Best Time to Trim Lilacs

There are a number of wonderful, fragrant lilacs on the market but if you don't trim them at the right time, you will loose next season's blooms. In Missouri, USDA Zone 5b or 6, old-fashioned lilacs bloom in May. The best time to trim lilacs is immediately after they've finished blooming so you're not cutting off branches that will set blooms for next year. You'll know lilacs have finished their bloom when all their florets have unfolded and the flowers are going brown. If you want to keep your old-fashioned lilacs contained, cut out all new growth sprouting around the base; remove dead branches and cut top branches about 6 inches from where you want the plants to be next year. I have old-fashioned lilacs under my bay windows. I know it's spring when I can open the windows and welcome their wonderful scent!

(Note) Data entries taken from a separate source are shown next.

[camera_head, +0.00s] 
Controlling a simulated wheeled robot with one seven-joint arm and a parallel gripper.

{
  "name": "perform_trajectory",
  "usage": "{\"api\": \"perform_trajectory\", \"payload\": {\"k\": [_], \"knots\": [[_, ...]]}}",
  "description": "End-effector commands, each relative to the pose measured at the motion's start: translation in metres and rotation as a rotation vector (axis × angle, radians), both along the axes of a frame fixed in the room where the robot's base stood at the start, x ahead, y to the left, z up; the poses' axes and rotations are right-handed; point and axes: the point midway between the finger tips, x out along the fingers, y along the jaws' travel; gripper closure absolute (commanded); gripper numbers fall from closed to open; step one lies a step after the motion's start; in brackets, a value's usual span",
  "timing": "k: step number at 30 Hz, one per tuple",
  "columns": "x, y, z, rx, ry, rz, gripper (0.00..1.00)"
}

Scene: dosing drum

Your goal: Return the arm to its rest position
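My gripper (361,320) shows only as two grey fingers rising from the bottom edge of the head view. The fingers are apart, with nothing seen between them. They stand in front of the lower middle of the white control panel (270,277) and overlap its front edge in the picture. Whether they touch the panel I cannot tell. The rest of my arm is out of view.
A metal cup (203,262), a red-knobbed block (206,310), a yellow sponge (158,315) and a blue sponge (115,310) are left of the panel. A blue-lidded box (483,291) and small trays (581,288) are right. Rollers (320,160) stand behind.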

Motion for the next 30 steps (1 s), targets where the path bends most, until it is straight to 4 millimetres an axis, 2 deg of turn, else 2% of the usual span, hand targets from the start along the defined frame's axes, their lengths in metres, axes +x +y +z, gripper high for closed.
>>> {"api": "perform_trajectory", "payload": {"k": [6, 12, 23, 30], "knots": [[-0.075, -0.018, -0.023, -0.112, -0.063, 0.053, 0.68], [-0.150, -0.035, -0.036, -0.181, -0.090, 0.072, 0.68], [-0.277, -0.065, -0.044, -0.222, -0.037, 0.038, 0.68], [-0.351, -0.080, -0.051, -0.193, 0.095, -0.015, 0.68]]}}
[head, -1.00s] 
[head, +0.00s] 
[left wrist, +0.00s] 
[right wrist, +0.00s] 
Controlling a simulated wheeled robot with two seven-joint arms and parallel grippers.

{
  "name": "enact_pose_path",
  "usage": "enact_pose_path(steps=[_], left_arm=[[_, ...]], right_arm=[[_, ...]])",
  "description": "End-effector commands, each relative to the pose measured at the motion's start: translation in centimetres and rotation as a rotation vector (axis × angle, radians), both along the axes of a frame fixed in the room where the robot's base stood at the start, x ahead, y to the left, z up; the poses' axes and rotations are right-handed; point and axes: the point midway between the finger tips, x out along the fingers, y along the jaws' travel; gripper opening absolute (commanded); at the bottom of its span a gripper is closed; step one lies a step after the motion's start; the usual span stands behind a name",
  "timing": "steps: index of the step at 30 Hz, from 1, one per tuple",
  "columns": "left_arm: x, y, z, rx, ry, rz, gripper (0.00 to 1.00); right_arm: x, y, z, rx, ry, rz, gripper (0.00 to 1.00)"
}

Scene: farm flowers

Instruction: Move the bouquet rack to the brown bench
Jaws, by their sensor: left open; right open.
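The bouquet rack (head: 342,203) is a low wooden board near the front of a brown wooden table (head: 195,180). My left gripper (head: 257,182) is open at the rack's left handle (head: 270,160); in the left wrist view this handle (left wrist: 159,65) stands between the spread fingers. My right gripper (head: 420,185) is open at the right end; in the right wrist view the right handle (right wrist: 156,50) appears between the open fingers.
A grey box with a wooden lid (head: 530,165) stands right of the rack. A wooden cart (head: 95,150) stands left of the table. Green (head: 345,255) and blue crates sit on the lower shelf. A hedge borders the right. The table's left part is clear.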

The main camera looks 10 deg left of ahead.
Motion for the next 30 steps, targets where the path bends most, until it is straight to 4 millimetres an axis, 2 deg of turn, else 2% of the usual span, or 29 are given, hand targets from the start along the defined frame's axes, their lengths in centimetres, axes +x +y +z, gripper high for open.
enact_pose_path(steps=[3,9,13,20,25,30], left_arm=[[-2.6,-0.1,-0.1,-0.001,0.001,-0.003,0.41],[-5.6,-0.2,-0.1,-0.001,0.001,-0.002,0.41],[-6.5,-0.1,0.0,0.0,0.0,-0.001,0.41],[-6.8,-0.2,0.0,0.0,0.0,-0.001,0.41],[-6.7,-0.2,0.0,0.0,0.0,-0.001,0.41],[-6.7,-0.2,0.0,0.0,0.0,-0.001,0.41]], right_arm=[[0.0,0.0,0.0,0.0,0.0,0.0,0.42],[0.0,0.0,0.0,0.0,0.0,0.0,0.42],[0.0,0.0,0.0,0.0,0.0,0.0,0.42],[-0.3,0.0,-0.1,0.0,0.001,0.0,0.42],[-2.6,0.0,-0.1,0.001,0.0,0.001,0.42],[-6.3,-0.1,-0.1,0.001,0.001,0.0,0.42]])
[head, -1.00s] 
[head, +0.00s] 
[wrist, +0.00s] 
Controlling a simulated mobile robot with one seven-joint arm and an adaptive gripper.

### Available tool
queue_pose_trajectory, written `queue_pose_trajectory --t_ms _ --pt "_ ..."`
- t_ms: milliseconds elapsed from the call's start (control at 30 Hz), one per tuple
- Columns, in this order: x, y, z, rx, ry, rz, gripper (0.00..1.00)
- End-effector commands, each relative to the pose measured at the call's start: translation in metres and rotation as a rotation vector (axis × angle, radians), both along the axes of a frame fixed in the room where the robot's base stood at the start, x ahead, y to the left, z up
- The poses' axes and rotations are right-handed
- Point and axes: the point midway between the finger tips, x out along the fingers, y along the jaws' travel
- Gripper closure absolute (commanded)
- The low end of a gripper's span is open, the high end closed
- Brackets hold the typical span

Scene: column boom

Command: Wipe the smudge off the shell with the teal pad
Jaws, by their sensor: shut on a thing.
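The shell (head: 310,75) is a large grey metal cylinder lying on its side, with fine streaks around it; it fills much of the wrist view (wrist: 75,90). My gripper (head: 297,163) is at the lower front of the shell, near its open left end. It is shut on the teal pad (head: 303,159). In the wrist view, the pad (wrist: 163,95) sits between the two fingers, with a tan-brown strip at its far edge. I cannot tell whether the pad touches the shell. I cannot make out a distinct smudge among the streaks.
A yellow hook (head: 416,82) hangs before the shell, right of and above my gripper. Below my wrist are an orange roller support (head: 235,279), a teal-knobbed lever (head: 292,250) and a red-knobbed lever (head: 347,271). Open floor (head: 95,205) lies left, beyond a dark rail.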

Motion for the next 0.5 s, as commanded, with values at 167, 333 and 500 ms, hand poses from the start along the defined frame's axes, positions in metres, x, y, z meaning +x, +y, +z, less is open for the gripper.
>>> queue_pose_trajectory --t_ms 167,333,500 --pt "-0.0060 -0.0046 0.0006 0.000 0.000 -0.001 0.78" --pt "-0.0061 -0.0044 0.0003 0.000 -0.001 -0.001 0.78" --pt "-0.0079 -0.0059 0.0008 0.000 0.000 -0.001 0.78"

To Deadhead, or Not to Deadhead

If you like a neat garden and don't want more narcissus flowers including daffodils and jonquils,  then the answer is easy - off with their heads! By that I mean when a daffodil has finished blooming, it's time to remove the spent bloom so the bulb can save it's energy instead of making seeds. To deadhead daffodils, find the node at the bottom of a fading flower and either using clippers, or your fingers, pop the whole flower off. If you're uncomfortable breaking off the flower, remove the whole stem. Either way, this will re-direct the bulb's attention away from using energy to maintain flowers and seed buds and give you flowers next spring.